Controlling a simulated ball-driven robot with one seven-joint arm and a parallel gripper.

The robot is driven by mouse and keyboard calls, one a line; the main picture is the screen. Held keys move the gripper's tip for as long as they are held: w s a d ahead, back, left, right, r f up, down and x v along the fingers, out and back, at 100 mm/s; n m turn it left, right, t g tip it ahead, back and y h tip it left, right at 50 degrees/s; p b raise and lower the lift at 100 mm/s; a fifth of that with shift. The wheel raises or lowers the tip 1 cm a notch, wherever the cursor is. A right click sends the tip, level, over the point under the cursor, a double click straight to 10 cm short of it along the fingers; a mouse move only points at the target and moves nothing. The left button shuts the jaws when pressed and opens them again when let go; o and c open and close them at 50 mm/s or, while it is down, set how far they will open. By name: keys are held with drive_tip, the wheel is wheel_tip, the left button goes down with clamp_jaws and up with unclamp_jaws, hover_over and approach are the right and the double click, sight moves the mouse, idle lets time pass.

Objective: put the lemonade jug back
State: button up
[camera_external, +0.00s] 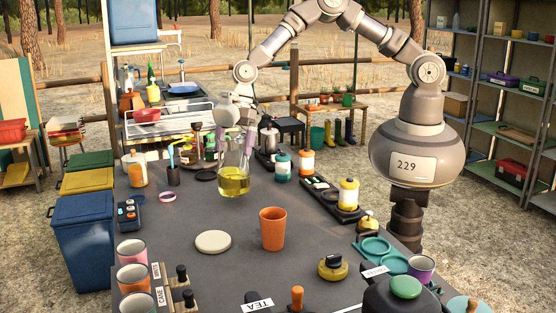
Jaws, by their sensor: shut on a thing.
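The lemonade jug (233,181) is clear glass with yellow liquid low in it. It is upright over the middle-back of the dark tabletop. My gripper (240,140) reaches down from above and is shut on the jug near its upper part; the fingers partly overlap the glass. I cannot tell for sure whether the jug's base is clear of the tabletop. A pale round mat (213,241) lies bare on the table nearer the camera. An orange cup (272,228) stands to the right of the mat.
Bottles (190,148) and a dark cup with straws (173,174) stand behind and left of the jug. Canisters (283,166) and a dark tray with a yellow canister (348,196) line the right. Several mugs (132,250) stand front left.

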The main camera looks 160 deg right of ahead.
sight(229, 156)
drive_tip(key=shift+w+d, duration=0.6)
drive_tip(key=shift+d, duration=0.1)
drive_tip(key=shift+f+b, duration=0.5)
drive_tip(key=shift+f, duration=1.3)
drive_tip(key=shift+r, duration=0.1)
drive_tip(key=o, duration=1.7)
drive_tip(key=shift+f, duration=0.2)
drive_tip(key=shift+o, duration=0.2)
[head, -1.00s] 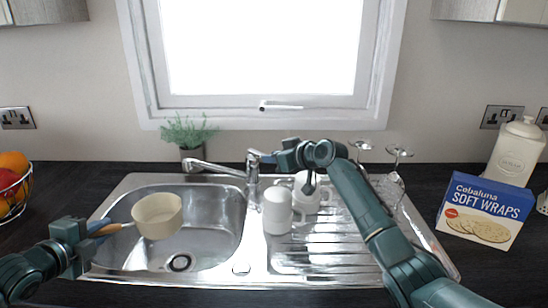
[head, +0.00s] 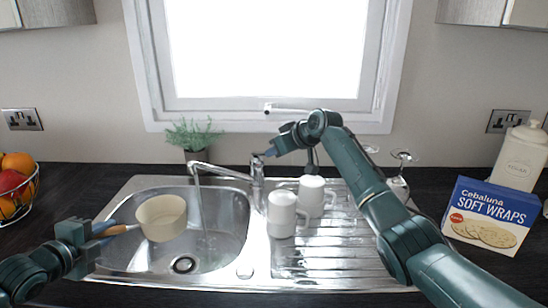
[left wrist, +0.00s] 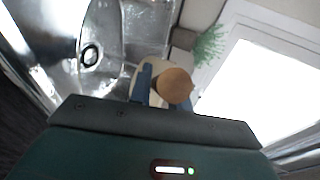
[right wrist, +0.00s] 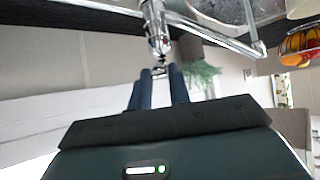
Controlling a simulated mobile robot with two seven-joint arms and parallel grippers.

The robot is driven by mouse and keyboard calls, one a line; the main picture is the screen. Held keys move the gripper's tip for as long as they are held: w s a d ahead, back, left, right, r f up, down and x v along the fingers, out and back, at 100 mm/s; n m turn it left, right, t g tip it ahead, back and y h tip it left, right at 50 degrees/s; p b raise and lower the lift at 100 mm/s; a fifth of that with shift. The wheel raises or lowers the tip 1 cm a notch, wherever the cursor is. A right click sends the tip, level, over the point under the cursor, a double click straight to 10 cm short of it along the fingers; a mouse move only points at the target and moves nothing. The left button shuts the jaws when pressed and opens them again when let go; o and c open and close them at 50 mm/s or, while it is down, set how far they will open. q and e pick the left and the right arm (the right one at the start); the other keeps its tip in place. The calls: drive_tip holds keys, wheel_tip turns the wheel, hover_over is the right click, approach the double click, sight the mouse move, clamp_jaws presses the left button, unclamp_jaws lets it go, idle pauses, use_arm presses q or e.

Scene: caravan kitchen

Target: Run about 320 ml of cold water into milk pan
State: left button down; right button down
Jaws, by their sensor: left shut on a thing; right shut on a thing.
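The cream milk pan (head: 161,219) hangs upright over the left part of the sink bowl. My left gripper (head: 108,231) is shut on its wooden handle (head: 124,229); the handle end also shows in the left wrist view (left wrist: 174,85). The chrome tap (head: 257,184) stands behind the sink, its spout (head: 222,171) pointing left. A thin water stream (head: 201,208) falls from the spout into the bowl, just right of the pan and apart from it. My right gripper (head: 268,153) is shut on the tap's lever, mostly hidden by the fingers. Any water inside the pan cannot be made out.
Two white mugs (head: 282,215) stand on the drainer (head: 330,262) right of the tap, below my right arm. Upturned glasses (head: 402,160) stand behind them. A plant (head: 193,136) is behind the spout. A wraps box (head: 491,216) and a fruit basket (head: 17,188) flank the sink.

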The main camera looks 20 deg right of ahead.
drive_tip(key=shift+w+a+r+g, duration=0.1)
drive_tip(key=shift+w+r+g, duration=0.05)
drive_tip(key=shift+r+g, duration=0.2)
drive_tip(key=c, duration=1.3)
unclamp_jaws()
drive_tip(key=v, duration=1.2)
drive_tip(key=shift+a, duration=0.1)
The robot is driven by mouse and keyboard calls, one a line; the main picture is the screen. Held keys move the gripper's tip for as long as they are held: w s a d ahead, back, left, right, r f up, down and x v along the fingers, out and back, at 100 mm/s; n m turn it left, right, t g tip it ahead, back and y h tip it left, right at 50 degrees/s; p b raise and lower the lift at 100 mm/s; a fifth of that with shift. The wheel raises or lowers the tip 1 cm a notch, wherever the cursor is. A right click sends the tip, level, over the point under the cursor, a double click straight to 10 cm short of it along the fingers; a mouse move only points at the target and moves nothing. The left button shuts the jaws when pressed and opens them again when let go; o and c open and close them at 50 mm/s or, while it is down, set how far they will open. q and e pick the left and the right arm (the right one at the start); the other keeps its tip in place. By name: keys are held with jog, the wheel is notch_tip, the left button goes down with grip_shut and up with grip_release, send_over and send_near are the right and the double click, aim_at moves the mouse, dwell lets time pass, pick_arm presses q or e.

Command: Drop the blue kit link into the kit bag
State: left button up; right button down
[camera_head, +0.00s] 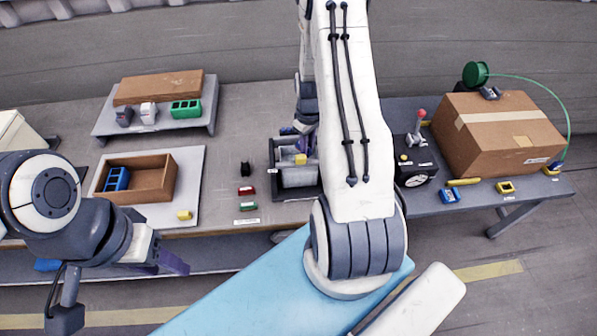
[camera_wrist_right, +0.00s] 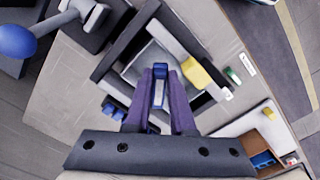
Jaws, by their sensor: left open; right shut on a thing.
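A blue link (camera_wrist_right: 159,88) is held between the purple fingers of my right gripper (camera_wrist_right: 160,80). In the head view my right gripper (camera_head: 302,128) is mostly hidden behind its own arm, at the dark grey open holder (camera_head: 298,194). In the right wrist view the link is over the open inside of this holder (camera_wrist_right: 140,50); I cannot tell its height. No other bag shape is clear, so I cannot tell whether the holder is the kit bag. A yellow piece (camera_head: 300,159) is at the holder. My left gripper (camera_head: 172,262) is open and empty at the table's front left.
A wooden box (camera_head: 150,196) with a blue part (camera_head: 116,179) stands at left. A raised shelf (camera_head: 205,122) with a green block (camera_head: 185,109) is behind it. Small black, red and green pieces lie left of the holder. A cardboard carton (camera_head: 490,135) stands at right.

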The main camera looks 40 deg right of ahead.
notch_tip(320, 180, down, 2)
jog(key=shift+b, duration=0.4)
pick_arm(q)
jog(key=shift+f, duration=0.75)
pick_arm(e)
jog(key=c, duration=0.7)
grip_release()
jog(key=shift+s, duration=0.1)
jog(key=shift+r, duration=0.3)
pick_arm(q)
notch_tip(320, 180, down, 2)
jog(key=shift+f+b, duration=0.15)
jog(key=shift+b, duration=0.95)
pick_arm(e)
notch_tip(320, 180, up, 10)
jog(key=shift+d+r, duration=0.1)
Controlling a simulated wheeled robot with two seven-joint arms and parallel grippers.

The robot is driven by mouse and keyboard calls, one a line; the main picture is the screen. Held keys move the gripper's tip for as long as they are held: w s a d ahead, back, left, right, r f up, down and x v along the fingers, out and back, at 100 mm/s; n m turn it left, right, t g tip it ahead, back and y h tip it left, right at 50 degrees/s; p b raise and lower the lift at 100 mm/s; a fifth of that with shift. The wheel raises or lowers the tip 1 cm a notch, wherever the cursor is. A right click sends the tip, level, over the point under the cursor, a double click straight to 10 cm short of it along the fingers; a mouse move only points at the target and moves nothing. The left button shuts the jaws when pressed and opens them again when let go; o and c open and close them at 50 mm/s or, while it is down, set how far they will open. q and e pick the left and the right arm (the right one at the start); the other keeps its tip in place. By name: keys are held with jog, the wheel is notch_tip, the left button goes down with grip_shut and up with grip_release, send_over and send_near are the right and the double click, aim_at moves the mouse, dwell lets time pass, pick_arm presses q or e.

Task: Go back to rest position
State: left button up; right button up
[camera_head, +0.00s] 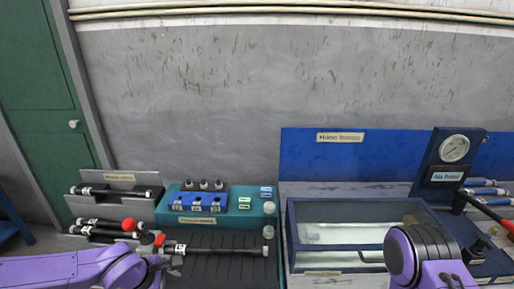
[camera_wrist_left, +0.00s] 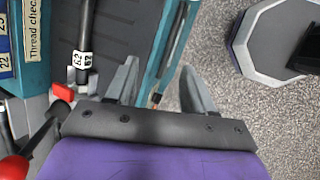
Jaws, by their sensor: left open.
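My left arm comes in from the left in the head view, and its gripper (camera_head: 172,264) is low in front of the bench, near the red-ended end of a black rod (camera_head: 220,250).
The rod lies on a dark ribbed tray (camera_head: 235,270) in front of a teal stand (camera_head: 245,220). A glass-topped blue tank (camera_head: 365,212) and a gauge panel (camera_head: 453,160) stand right. Open floor (camera_wrist_left: 240,110) shows beside the bench.

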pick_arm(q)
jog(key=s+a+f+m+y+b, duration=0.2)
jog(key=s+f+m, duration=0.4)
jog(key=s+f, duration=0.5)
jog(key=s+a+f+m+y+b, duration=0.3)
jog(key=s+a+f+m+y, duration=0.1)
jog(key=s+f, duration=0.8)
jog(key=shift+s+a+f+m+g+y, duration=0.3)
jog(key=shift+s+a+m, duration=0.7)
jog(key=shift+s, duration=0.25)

| What to produce |
Quote in full each line from the top of the records above through the line with "lets time pass."; stop after that line.

| Solution for this task |
Controlling a simulated ball-driven robot with one seven-joint arm and a parallel gripper.

The robot is driven by mouse and keyboard calls, one a line; the main picture is the screen. Held keys move the gripper's tip for as long as they are held: w s a d ahead, back, left, right, r f up, down and x v along the fingers, out and back, at 100 mm/s; n m turn it left, right, t g tip it ahead, back and y h tip it left, right at 50 degrees/s; p b raise and lower the lift at 100 mm/s; a fifth of that with shift. The wheel raises or lowers the tip 1 cm a notch, wherever the cursor is. A right click sends the tip, level, over the point under the cursor, a double click straight to 10 cm short of it along the fingers; a mouse move only points at the target and moves nothing. The left button shuts the jaws when pressed and opens them again when let go; o and c open and close them at 50 mm/s or, while it is down, set how far they will open. By name: keys are held with drive_tip, the wheel is wheel_tip, the left button goes down with clamp_jaws and up with unclamp_jaws, hover_over and approach are the right and the double click, sight moves the mouse, idle lets time pass.

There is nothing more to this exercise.